Solastalgia, Bentuk Kerinduan di Tengah Ancaman Perubahan Iklim Global

Menanggapi perubahan iklim, muncul istilah solastalgia, yang merujuk pada kerinduan terhadap 'kedamaian' di masa lalu. Ini penjelasannya.

oleh Happy Ferdian Syah Utomo diperbarui 14 Mar 2018, 06:54 WIB
Diterbitkan 14 Mar 2018, 06:54 WIB
kendeng
Hamparan tanaman tembakau yang di masa lalu dianggap "emas hijau" bagi VOC, menyehatkan mata dan pandangan. (foto: Liputan6.com/dok.JM-PPK/edhie prayitno ige)

Liputan6.com, New York - Istilah solastalgia mulai banyak disebut sejak awal Abad ke 21, yakni ketika isu perubahan iklim menggema sebagai ancaman baru bagi kehidupan manusia.

Bukan hanya di ranah akademik, kata ini juga mulai populer diungkapkan di media, khhususnya media cetak.

Beberapa tokoh kenamaan dunia diketahui aktif mengunakan istilah, seperti Leonardo DiCaprio misalnya, yang hampir selalu menyelipkan kata tersebut di banyak orasinya tentang lingkungan.

Dilansir dari Newsweek pada Selasa (13/3/2018), solastalgia berasal dari gabungan dua kata 'solace' yang berarti pelipur lara dan 'nostalgia' yang berarti upaya mengenang kejadian lalu. 

Menariknya, seperti yang sebelumnya disebut di atas, solastalgia berkaitan erat dengan isu perubahan iklim, yakni perasaan rindu terhadap kondisi lingkungan di era dulu.

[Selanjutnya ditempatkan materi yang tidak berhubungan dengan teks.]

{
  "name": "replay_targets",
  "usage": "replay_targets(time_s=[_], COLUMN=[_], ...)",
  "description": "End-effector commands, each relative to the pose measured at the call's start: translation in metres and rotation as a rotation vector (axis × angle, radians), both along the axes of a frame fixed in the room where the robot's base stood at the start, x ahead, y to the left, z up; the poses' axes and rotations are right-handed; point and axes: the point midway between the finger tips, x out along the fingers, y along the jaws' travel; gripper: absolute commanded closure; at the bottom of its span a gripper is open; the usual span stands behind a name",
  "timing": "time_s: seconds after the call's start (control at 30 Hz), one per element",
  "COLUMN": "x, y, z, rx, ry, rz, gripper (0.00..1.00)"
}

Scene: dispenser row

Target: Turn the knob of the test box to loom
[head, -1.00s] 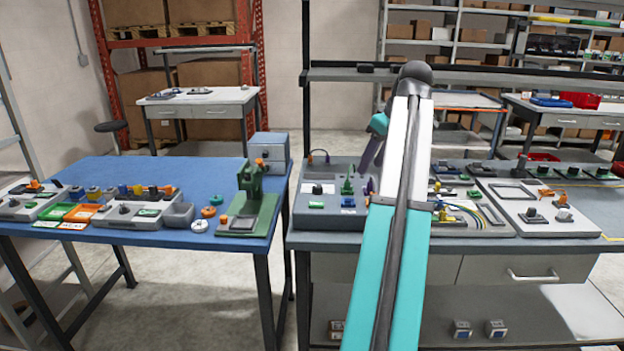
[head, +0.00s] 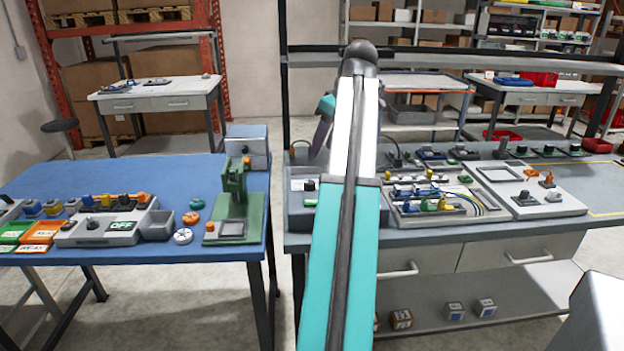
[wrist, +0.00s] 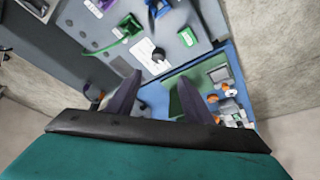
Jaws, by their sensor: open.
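The grey test box (head: 300,215) sits at the left end of the right-hand bench, partly hidden behind my arm in the head view. A dark knob (head: 310,184) stands beside a white label on its top. In the wrist view the grey box top (wrist: 175,30) carries the same dark knob (wrist: 158,53) on a white plate, with green and purple parts behind it. The plate's lettering is too small to read. My gripper (wrist: 158,78) is open and empty, its dark fingers apart, with the knob seen beyond the fingertips. In the head view its fingers (head: 321,128) show left of my arm.
The blue table (head: 110,180) at left holds a green press (head: 235,205), a grey box with a green OFF display (head: 110,228) and loose round parts. Wiring trays and a white panel (head: 530,200) lie right of my arm. A gap separates the two tables.

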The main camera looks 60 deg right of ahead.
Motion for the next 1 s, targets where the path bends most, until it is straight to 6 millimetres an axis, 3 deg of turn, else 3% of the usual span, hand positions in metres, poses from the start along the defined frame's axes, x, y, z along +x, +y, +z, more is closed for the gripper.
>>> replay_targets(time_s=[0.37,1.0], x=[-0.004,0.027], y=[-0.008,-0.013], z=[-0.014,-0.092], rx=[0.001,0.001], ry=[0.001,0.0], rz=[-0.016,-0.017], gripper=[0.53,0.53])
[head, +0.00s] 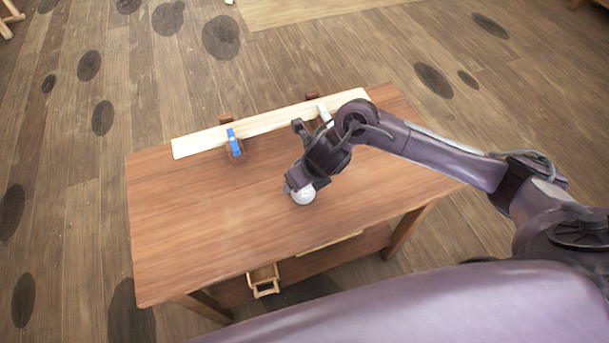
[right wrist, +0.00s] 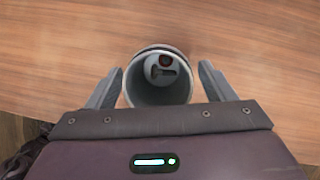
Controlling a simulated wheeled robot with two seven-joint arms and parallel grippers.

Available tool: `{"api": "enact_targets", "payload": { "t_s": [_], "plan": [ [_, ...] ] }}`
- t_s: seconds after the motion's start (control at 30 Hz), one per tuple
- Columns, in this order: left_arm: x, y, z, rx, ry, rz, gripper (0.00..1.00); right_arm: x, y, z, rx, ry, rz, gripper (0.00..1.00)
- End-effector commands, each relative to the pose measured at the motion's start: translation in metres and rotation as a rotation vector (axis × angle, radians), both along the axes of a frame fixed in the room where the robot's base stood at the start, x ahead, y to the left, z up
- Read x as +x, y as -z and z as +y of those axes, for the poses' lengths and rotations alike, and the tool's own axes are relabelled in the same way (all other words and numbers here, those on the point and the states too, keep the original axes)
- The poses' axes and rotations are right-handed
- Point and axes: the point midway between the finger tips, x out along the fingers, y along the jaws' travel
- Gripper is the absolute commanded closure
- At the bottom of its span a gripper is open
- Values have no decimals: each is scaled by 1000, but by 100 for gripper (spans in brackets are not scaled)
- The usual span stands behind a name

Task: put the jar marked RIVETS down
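A pale, round-walled jar (head: 303,196) shows at the middle of the table (head: 190,235), under my right gripper (head: 292,186). No marking can be read on it. In the right wrist view the grey open-topped jar (right wrist: 128,92) stands between my two fingers, mouth towards the camera. The fingers of the right gripper (right wrist: 160,66) lie close along both sides of the jar. I cannot tell whether they press on it, or whether its base touches the table. My left gripper is not in view.
A long pale plank (head: 200,143) lies along the table's back edge, with a blue clamp (head: 234,143) on it. A small wooden crate (head: 264,280) is below the front edge. The table's left half is clear.

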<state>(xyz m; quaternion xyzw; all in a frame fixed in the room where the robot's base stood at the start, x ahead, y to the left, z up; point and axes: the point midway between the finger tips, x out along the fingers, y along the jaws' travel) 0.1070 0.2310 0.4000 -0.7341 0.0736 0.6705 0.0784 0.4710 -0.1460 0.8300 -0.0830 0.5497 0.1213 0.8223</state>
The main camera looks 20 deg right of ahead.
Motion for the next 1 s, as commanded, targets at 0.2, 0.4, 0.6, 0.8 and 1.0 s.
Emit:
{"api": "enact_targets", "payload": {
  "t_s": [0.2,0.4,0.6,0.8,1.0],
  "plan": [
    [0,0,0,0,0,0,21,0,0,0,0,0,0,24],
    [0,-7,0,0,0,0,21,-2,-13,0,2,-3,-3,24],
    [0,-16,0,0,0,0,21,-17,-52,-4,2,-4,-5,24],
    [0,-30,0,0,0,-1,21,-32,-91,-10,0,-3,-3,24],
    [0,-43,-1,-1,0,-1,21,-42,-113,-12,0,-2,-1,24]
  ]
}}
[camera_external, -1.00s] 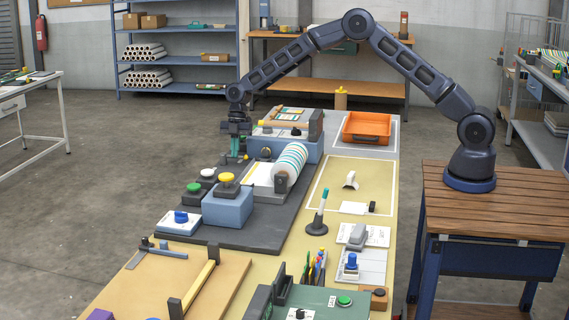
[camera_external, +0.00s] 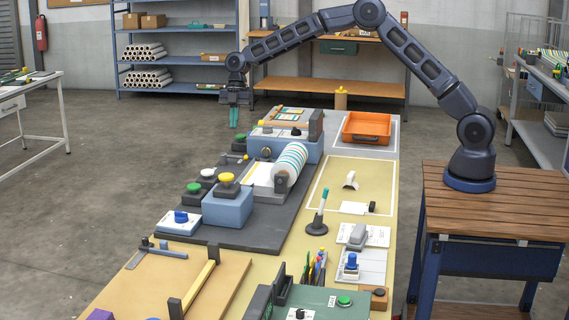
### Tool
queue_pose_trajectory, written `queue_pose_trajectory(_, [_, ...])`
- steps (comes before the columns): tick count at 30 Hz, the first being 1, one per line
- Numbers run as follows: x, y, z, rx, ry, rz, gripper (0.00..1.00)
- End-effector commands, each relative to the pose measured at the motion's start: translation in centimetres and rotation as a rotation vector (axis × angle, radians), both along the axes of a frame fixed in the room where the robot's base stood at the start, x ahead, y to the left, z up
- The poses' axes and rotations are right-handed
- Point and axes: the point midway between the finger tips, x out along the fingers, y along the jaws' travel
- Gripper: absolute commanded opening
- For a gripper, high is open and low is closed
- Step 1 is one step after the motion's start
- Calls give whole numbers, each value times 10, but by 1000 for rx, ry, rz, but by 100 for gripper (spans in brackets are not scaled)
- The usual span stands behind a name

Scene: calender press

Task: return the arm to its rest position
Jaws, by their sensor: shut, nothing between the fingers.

Sebagai contoh, ketika terjadi kebakaran lahan yang cukup luas di California pada 2017 lalu, banyak media setempat (dan bahkan para warganya) berkeluh kesah dengan menyelipkan istilah tersebut di dalamnya. Mereka rindu suasana California dulu kala yang cukup hijau dan tidak sekering saat ini.

Bukan hanya sebatas omongan, perasaan rindu tersebut mampu menggerakkan masyarakat untuk bertindak melakukan upaya penghentian dampak buruk perubahan iklim.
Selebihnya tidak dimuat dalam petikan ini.